The tower will be constructed of concrete, according to Hatfield, and posttensioning will be used in the reinforced core and shear walls to increase strength. “Concrete was chosen primarily based on the client’s desire to maximize clear floor heights and also to easily achieve the residential fire ratings,” she says. Two-way flat plate floor framing will be used for each story.

The posttensioned core will act as a spine to keep the tower upright, while lightweight concrete will be used in the floor plates to help reduce the overturning tendency from the gravity loads, according to Hatfield. “The core resists the wind and seismic loads,” she says, pointing out that since “the seismic loads are quite high in Vancouver, the core is a very, very important piece in this structure.”

 Exterior rendering of tower which displays a series of mixed-use triangular podiums around the base of the tower

 The tower is part of a 60,600 m² mixed-use complex that will be
located along Beach and Howe streets in Vancouver. A series of
mixed-use triangular podiums will cluster around the base of the
tower and be tucked in between the Granville Street Bridge and
its on- and off-ramps. BIG & Luxigon

The shear walls will impart lateral stability, anchoring the building against the “leaning” force created by the upper floors, according to Hatfield. Moreover, “as the tower floor plates grow, the concrete columns walk, or step, to follow the sloped southeastern facade,” she says. 

“This design will result in an efficient structure that is also economical to build,” says Hatfield. “Because even with the unusual geometry, it is still a developer-driven tower” that must meet the client’s requirements. Fortunately, the developer, Westbank Corporation, “are forward thinkers,” Hatfield says.

The design team is currently wrapping up the schematic design of the complex, and Rob Simpson, P.Eng., LEED AP, a principal of Glotman Simpson Consulting Engineers, a structural engineering firm based in Vancouver, British Columbia, will take over as the local engineer of record.

The complex will be located along Beach and Howe streets within the city and will be tucked between the Granville Street Bridge and its on- and off-ramps. It is a tricky site in that the bridge ramps trisect the site, and the elevation changes by 9 m from one side of the site to the other, according to Thomas Christoffersen, the partner in charge of the project for BIG and the design director of the firm’s New York office. Christoffersen says that the tower had to include several setbacks at its base to accommodate possible street expansions, limit the shadows on a nearby park, and provide 30 m of clearance from the bridge for safety reasons.

“The bridge and the on-ramps are something that we have been very much aware [of]—how do we bring daylight down there, how do we make it an attractive and active environment in the evenings, and so on,” Christoffersen explains. The mixed-use, glass-enclosed podiums are meant to answer those questions, as is a ramp that will enable pedestrians and bicyclists to descend from the bridge to the podium site for shopping or dining. 
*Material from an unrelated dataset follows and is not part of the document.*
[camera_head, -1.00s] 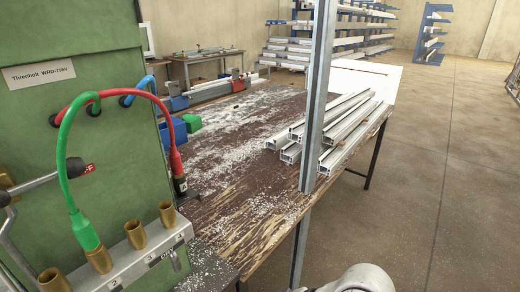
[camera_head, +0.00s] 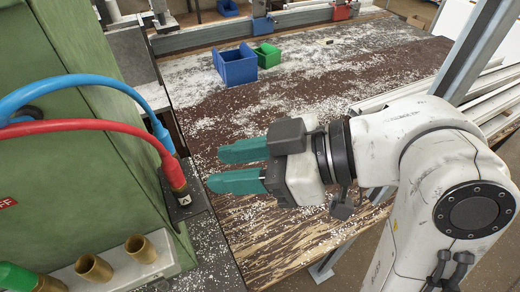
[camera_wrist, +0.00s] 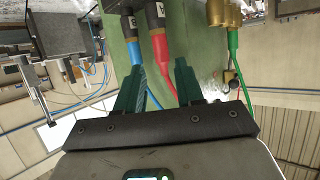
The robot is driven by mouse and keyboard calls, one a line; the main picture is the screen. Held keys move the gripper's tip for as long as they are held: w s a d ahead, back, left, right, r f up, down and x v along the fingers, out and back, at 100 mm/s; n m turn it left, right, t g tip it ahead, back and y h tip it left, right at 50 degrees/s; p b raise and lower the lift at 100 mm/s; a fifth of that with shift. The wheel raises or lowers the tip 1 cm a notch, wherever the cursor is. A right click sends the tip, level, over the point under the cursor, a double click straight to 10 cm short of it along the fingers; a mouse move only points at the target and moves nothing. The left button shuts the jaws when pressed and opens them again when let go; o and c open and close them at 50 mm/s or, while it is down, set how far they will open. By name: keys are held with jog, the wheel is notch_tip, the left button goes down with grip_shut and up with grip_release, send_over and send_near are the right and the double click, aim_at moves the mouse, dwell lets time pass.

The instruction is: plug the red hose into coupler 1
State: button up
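The red hose (camera_head: 110,127) arches in from the left, and its plug end sits in a dark holder (camera_head: 184,199) beside the green cabinet. Brass couplers (camera_head: 140,247) stand on a light block at the lower left; a green hose (camera_head: 18,278) is in the leftmost one visible, and the two to its right are empty. Their number labels are not readable now. My gripper (camera_head: 216,168) is open and empty, its teal fingers right of the red hose end and apart from it. In the wrist view, the red hose (camera_wrist: 163,58) shows between the open fingers, farther off.
A blue hose (camera_head: 160,130) ends just behind the red one, close beside it. The green cabinet (camera_head: 75,170) bounds the left side. Blue (camera_head: 237,66) and green (camera_head: 266,55) bins stand on the workbench. A metal post (camera_head: 475,50) rises behind my arm.

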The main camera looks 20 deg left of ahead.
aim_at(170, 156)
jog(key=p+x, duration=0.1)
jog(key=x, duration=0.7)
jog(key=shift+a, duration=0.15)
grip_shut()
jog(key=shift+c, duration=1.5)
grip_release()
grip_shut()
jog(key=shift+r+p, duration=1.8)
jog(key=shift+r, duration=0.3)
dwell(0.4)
 Interior rendering of triangular podium buildings which will enable interaction with people at the street level

 The triangular podium buildings will enable interaction with people
at the street level. The design team had to work within the
constraints created by the bridge ramps that trisect the site, as
well as a 9 m elevation change from one side of the site to the
other. BIG & Luxigon

The triangular podium buildings will feature fairly straightforward, typical construction with glass facades, according to Christoffersen, although the arrangement of the space will be crucial because the buildings will face the spaces beneath the bridge and ramps. “We have to think of the urban space in a different way than you typically do in that area of Vancouver,” he says.

The small triangular podium buildings will be nestled together to create private, interior courtyards. The rooflines of the podium components will be sharply sloped, the current design calling for green roofs that will be visible above the line of the bridge and its ramps. “The sloped roofs are there to give a special experience when you arrive to Vancouver on the bridge and when you leave,” says Christoffersen, who explains that the slope “exposes the green roofs as landscape elements, almost as if you were driving at grade. . . . On one side you would see a hill or a mountain of green, and on the other side you would see a piece of the facade of the opposing building that peeks up between the bridge and the ramps.”  

The rainwater absorbed by the sloped, green roofs, Christoffersen notes, can be reused on-site as gray water. This will also prevent the city’s sewer system from being overwhelmed during heavy rainstorms.

World Architecture News singled out the tower for an award in the residential category last year, and the award was presented last month.